Być może niedziela nie jest odpowiednim dniem do politycznych manifestacji. Być może w tygodniu przychodzi więcej osób. Być może Lublin jest miastem zbyt prowincjonalnym, aby wydarzyło się tu coś wielkiego. Być może było za gorąco. Być może organizatorzy nie wiedzieli o planowanym pokazie fontanny multimedialnej. Ale Majdanu – przynajmniej w Lublinie – raczej na razie nie będzie.

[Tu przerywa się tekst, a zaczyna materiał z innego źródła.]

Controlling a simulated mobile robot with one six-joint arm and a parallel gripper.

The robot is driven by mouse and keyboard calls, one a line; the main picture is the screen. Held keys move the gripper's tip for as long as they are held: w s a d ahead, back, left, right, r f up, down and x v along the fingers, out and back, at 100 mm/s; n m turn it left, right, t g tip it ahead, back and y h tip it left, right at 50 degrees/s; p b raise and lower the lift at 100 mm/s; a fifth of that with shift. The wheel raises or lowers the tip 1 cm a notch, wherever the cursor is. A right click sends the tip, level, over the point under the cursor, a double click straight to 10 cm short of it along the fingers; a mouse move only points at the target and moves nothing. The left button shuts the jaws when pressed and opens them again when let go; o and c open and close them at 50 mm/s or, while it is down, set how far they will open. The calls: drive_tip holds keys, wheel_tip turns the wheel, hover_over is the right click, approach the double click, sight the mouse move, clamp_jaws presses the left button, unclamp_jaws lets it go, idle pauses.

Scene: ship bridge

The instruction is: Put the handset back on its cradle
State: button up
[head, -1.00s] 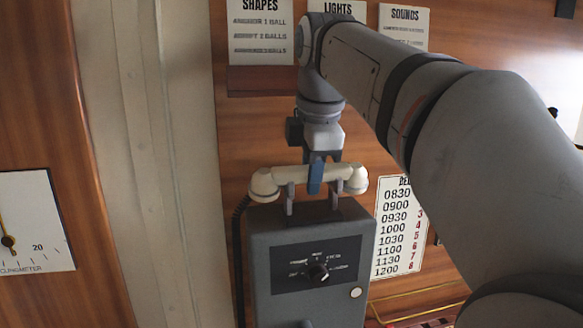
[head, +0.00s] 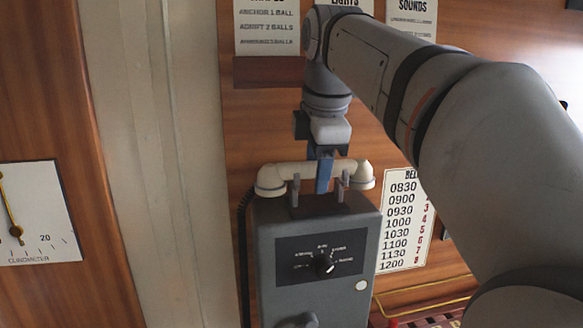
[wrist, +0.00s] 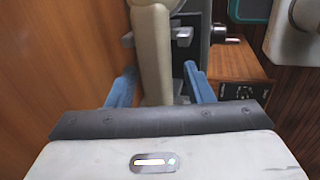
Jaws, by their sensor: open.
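The cream handset (head: 312,172) lies across the cradle (head: 320,209), with its handle between the upright metal prongs and an earpiece end beyond each side. The cradle is on top of a grey box (head: 366,235). My gripper (head: 324,188) comes down from above, its blue fingers around the middle of the handle. In the wrist view, the handset (wrist: 152,50) runs between the blue fingers of my gripper (wrist: 160,85), with a gap on both sides, so it is open. Cradle prongs (wrist: 183,34) show beside the handle. The far finger is hidden in the head view.
A rotary switch (head: 324,264) is on the box's front. A dark coiled cord (head: 243,225) hangs at its left. A bell-times chart (head: 404,220) is on the wooden wall to the right. A pale pillar (head: 170,160) and a clinometer (head: 38,215) are to the left.

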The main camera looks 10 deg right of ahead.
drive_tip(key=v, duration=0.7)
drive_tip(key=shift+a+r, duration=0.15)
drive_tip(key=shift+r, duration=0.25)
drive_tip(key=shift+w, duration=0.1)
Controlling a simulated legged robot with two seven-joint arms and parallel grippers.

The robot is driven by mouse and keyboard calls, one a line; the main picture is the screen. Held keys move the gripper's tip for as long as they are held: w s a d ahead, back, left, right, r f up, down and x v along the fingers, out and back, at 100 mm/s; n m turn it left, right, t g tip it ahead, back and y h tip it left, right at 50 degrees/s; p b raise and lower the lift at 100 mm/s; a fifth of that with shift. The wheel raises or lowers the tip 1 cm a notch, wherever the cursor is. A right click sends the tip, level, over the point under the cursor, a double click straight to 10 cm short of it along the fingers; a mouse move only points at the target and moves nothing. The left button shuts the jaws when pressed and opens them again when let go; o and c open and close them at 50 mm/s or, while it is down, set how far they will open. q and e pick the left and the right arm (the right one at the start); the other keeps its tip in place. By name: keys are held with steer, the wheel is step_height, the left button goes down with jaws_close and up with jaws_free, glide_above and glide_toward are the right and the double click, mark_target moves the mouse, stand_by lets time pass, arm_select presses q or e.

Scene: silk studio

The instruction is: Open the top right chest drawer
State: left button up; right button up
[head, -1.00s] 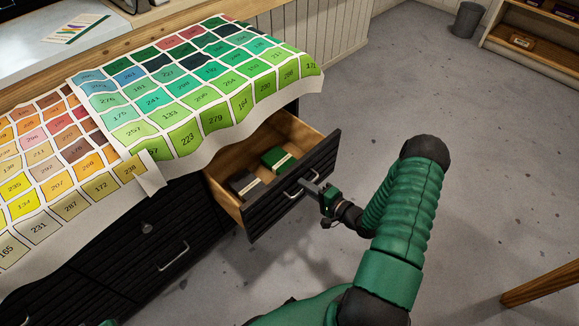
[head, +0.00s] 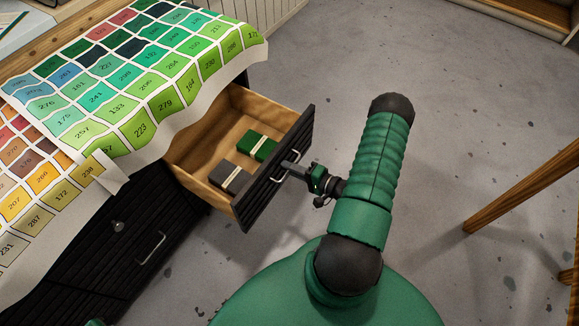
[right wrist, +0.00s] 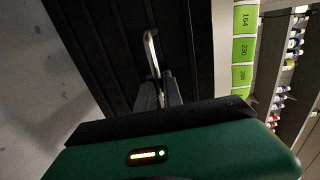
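The top right chest drawer (head: 220,150) is pulled well out in the head view, showing its wooden inside. Its black front has a silver bar handle (head: 285,167). My right gripper (head: 290,165) is at this handle, and in the right wrist view its fingers (right wrist: 158,90) close around the lower part of the handle (right wrist: 151,52). Inside the drawer lie a green bundle (head: 258,147) and a grey bundle (head: 230,178), each with a pale band. My left gripper is not clearly seen; only a small green part shows at the bottom left edge.
Cloth sheets with numbered colour swatches (head: 150,90) hang over the chest top. Another closed drawer with a handle (head: 151,247) is at lower left. A wooden leg (head: 520,188) stands at right. The grey floor (head: 440,120) between is clear.

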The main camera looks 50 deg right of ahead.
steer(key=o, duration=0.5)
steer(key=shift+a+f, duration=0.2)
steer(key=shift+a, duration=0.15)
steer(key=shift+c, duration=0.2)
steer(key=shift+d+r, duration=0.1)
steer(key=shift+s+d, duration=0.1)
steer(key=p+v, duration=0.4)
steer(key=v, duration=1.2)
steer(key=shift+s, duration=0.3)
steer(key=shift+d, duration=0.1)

O godzinie 20.30 zjawiłam się na odnowionym Placu Litewskim. Pod pomnikiem Konstytucji 3 Maja czuwała już garstka osób z flagami narodowymi. Ktoś trzymał również unijną chorągiewkę. Rozbrzmiewały dźwięki przeboju „Kocham wolność” Chłopców z Placu Broni, ostatnio sztandarowej pozycji wszelkich polskich manifestacji politycznych. Atmosfera pod pomnikiem z pewnością była poważna, ale coś te wzniosłe chwile psuło. W miarę przemieszczania się w kierunku deptaka, muzyka spod pomnika Konstytucji cichła na rzecz przebojów lata dobiegających z kawiarnianych ogródków. Na ławeczkach okalających miejsce po nieobecnym już „Baobabie”, pośród kolorowych światełek rozjaśniających tryskające fontanny grupa artystów popisywała się swoimi żonglerskimi umiejętnościami (mieli wczoraj swoją paradę). Było gwarno od piszczących dzieci i nawołujących się deskorolkarzy. Po okolicznych ogródkach rozsiadły się tłumy młodzieży zdecydowanie bardziej zainteresowanej sączonym przez słomkę piwkiem niż Sądem Najwyższym.

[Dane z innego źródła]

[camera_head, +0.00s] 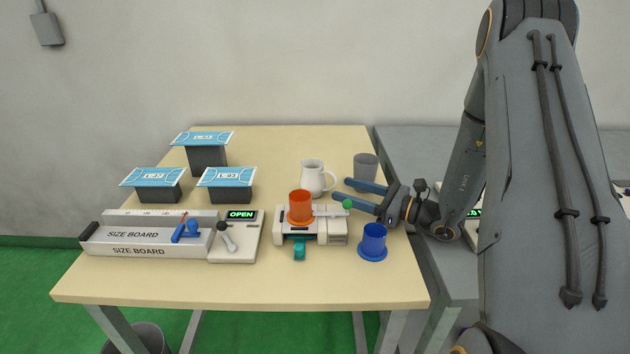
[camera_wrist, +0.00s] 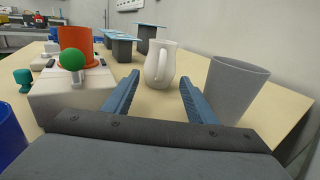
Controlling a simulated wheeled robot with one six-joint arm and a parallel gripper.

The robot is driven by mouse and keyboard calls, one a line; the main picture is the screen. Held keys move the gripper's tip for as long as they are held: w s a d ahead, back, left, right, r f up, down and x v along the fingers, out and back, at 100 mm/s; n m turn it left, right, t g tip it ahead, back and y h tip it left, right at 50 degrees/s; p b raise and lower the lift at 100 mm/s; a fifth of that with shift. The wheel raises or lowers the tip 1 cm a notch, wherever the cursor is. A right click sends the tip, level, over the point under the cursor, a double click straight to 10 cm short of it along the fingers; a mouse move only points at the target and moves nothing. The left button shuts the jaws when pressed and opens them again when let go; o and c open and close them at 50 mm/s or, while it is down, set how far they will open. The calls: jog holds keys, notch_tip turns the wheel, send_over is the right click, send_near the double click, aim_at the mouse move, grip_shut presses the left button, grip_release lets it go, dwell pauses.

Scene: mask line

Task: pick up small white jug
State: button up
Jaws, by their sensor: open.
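The small white jug (camera_head: 312,178) stands upright on the table, behind the white device with the orange cup. Nothing hides the jug in the wrist view.
A grey cup (camera_wrist: 233,90) stands close to the right finger. The white device (camera_head: 310,226) with an orange cup (camera_head: 300,207) and green knob is left of the gripper. A blue cup (camera_head: 373,242) stands in front. Blue-topped stands (camera_head: 226,178) and a size board (camera_head: 150,240) are further left.

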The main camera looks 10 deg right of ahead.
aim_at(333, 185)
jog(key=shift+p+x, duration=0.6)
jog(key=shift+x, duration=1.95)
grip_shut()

Gdy wreszcie spod pomnika Konstytucji zaczęły rozbrzmiewać pierwsze przemówienia, na demonstracji było już kilkaset osób. Nadal jednak, wobec całej przestrzeni Placu Litewskiego wyglądało to mizernie. Przemawiający podnosił „standardowe” zarzuty wobec planowanej reformy sądownictwa: upartyjnienie władzy sądowniczej, zagrożenie dla demokratycznego ustroju, ale pojawiały się też nawiązania do innych działań Prawa i Sprawiedliwości – tych związanych z walką z alkoholizmem i narkomanią. Przemawiający przekonywał, że ta ostatnia również jest zagrożeniem dla naszej wolności. Tym samym jasnym stało się, że uczestniczyłam nie w demonstracji sprzeciwu wobec zmian w sądownictwie, a – sprzeciwu wobec polityki Prawa i Sprawiedliwości w ogóle, a podniesienie problemu karalności za posiadanie narkotyków miało chyba na celu przyciągnięcie młodych ludzi, którzy – wbrew temu co twierdzą opozycyjne media – wciąż są na demonstracjach KOD-u w ewidentnej mniejszości.

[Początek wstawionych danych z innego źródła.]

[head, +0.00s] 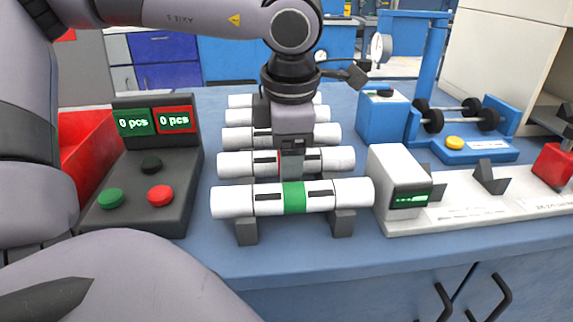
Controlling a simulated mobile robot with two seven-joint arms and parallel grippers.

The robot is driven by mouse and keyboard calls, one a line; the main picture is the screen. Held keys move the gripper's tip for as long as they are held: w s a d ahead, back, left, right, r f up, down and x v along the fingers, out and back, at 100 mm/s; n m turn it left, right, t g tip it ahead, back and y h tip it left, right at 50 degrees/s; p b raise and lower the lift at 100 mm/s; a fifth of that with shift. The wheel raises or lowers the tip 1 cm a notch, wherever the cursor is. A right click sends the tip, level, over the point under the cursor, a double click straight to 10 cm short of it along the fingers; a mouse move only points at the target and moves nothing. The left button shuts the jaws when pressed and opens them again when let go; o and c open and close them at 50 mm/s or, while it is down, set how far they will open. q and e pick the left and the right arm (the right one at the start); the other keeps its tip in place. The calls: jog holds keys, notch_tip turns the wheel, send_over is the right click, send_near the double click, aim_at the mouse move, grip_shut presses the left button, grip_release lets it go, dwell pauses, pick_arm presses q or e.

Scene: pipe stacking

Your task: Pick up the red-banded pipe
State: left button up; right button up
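Several white pipes lie in a row, one behind another, on dark grey supports. The nearest, a green-banded pipe (293,197), is in full view. The pipe just behind it (240,162) shows a thin sliver of red at its middle, beside my gripper, so it looks like the red-banded pipe; most of its band is hidden. My left gripper (292,165) points down over the middle of this pipe, its fingers at the band. I see it edge-on, so I cannot tell whether the fingers are closed on the pipe. My right gripper is not in view.
A control box (150,165) with buttons and "0 pcs" displays stands left, beside a red bin (85,150). Right are a small grey device (400,180) on a white base and a blue gauge stand (428,60). The front table strip (300,255) is clear.

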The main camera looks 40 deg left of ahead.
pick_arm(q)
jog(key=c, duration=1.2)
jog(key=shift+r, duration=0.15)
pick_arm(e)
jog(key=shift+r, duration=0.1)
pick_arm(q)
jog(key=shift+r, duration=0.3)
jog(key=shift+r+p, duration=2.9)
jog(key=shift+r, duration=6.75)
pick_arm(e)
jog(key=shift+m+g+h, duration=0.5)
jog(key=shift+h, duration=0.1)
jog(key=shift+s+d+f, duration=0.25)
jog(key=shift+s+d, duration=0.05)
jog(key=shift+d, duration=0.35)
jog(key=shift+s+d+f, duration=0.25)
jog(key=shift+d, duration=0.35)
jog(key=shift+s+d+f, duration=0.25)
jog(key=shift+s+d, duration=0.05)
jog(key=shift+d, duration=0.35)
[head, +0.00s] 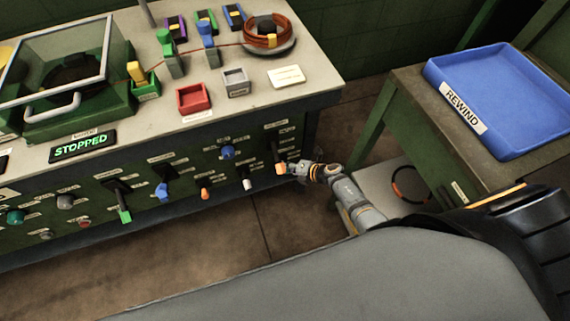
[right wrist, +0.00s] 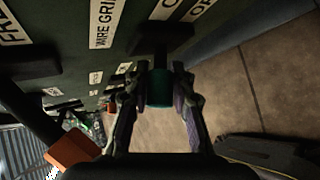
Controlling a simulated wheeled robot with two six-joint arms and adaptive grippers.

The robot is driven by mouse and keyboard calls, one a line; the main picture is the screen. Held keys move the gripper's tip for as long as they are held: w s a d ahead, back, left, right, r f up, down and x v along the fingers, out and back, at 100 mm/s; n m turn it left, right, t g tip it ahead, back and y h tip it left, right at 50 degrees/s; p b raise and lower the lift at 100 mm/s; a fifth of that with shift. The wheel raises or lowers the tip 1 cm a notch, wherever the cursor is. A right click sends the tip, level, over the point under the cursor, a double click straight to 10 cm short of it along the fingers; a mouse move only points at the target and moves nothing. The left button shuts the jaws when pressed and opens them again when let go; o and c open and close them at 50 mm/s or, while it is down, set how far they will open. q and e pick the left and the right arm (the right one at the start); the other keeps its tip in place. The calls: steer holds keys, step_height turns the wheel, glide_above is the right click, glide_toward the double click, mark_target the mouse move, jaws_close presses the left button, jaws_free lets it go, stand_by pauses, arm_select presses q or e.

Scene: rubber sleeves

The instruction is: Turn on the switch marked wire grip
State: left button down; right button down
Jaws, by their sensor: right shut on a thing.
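The WIRE GRIP label (right wrist: 103,22) is on the dark green panel at the upper left of the right wrist view. My right gripper (right wrist: 160,88) is shut on a teal switch tip (right wrist: 159,92), with a finger on each side and a dark lever behind it. In the head view my right gripper (head: 298,170) is at the right end of the panel, beside an orange switch tip (head: 281,169). The teal tip is hidden there. Cut-off labels beside the lever are only partly readable. My left gripper is not in view.
More switches line the panel to the left, including a white-tipped one (head: 249,185) and an orange one (head: 205,193). In the wrist view an orange tip (right wrist: 72,150) stands close at lower left. A blue REWIND tray (head: 505,95) is at right. The display (head: 82,145) reads STOPPED.

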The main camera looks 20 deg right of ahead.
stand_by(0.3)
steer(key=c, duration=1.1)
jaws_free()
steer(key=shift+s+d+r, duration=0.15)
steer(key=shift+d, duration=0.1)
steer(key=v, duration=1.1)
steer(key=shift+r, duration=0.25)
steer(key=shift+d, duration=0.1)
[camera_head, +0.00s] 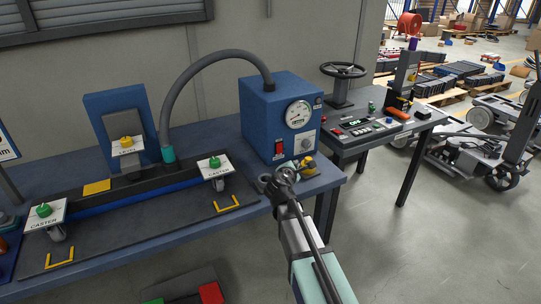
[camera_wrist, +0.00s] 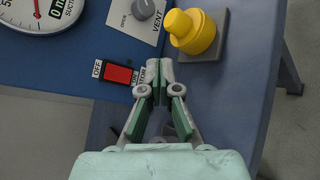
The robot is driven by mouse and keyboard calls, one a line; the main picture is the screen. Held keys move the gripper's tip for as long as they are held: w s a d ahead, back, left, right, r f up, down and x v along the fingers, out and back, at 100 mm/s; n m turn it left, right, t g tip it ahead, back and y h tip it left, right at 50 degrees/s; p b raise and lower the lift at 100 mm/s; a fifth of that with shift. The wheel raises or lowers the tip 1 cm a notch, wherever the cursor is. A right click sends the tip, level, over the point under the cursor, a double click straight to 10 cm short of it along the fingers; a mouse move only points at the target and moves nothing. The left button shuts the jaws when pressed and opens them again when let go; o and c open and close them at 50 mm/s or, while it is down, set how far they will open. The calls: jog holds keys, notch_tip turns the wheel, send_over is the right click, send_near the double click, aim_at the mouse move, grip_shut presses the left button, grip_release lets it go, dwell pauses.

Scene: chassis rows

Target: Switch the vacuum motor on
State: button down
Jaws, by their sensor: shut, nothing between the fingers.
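The vacuum motor's blue box (camera_head: 277,108) stands on the blue bench. Its red rocker switch (camera_wrist: 118,74) has the OFF label (camera_wrist: 97,69) at its left end and an ON label (camera_wrist: 135,80) at its right end in the wrist view. The red switch also shows in the head view (camera_head: 279,148). Which way the rocker is tilted I cannot tell. My gripper (camera_wrist: 160,68) is shut and empty, its tips just right of the ON end; contact cannot be made out. The gauge (camera_head: 298,114) has its needle at the low end.
A grey vent knob (camera_wrist: 143,9) and a yellow knob on a grey plate (camera_wrist: 191,33) are close to my fingertips. A grey hose (camera_head: 185,82) arches from the box's top to the black bar. A second bench with a handwheel (camera_head: 343,72) stands at right.

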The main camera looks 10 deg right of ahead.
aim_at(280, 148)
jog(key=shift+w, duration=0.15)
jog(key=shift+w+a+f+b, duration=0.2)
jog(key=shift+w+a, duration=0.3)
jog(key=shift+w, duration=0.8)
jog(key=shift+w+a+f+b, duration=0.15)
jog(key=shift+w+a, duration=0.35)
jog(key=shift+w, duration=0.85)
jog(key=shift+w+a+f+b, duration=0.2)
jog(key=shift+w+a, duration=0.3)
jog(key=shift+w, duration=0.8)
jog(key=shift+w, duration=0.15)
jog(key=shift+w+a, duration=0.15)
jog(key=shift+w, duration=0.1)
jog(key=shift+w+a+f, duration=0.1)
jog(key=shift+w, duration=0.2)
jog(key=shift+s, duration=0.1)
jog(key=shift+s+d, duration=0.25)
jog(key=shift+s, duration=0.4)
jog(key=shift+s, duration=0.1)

W końcu podniesiony został wątek niedawnego wpisu adiunkta z UMCS Artura Góraka, w którym obraził on protestujących nazywając ich „bydłem” i wyrażając chęć otworzenia do nich ognia. Przedstawiciel lubelskiego KOD Arkadiusz Pisarski zaapelował do władz uczelni o wyciągnięcie wobec wyżej wymienionego konsekwencji, co demonstranci nagrozili gromkimi brawami. Nagle, nieoczekiwanie z głośników rozległ się komunikat „Pokaz rozpocznie się za pięć minut. The show will start in five minutes”. Przemawiający został kompletnie zagłuszony, ale nie przerywał swojej wypowiedzi. Za owe kilka minut jednak był już do tego zmuszony, ponieważ dźwięki pokazu fontanny multimedialnej były zbyt głośne. Demonstracja została przełożona na następny dzień, a uczestnicy zachęceni do sformowania „żywego” napisu „VETO” oraz tradycyjnego już ułożenia w te litery przyniesionych świeczek. Kilka osób – w tym fotoreporter lokalnego dziennika i parę starszych pań ze smartfonami – pobiegło do pobliskiego McDonalda aby na piętrze budynku zrobić zdjęcie zgromadzenia „z lotu ptaka”. Po dziesięciu minutach pod pomnikiem Konstytucji zostało już kilkadziesiąt osób.

Dzisiaj, pisząc ten tekst mam przed oczami ogromne tłumy opisywane w mediach, czy chociażby dzisiejszy tytuł w Gazecie Wyborczej „Lublin nie odpuszcza! Setki osób na proteście i gigantyczne „veto” na pl. Litewskim”. Problem w tym, że „Veto” wcale nie było gigantyczne, a Lublin ewidentnie odpuścił na rzecz zwykłego artystycznego widowiska, które zresztą nie dość, że przyciągnęło niemal tak samo liczną publikę (a być może większą?), to jeszcze dość szybko się skończyło. Na fali ostatnich wydarzeń kilku polityków zaczęło mówić o polskim Majdanie. Zastanawiam się, czy w czasie tamtych tragicznych wydarzeń, Ukraińcy zachowaliby się podobnie. Czy jesteśmy w stanie wyobrazić sobie kijowski Plac Niezależności, z jednej strony splamiony krwią, z drugiej rozjeżdżany przez deskorolkowych akrobatów przy dźwiękach „Despacito”? W moim odczuciu wczorajsza demonstracja była dla opozycji kompromitująca, a do polskiego Majdanu jeszcze długa droga.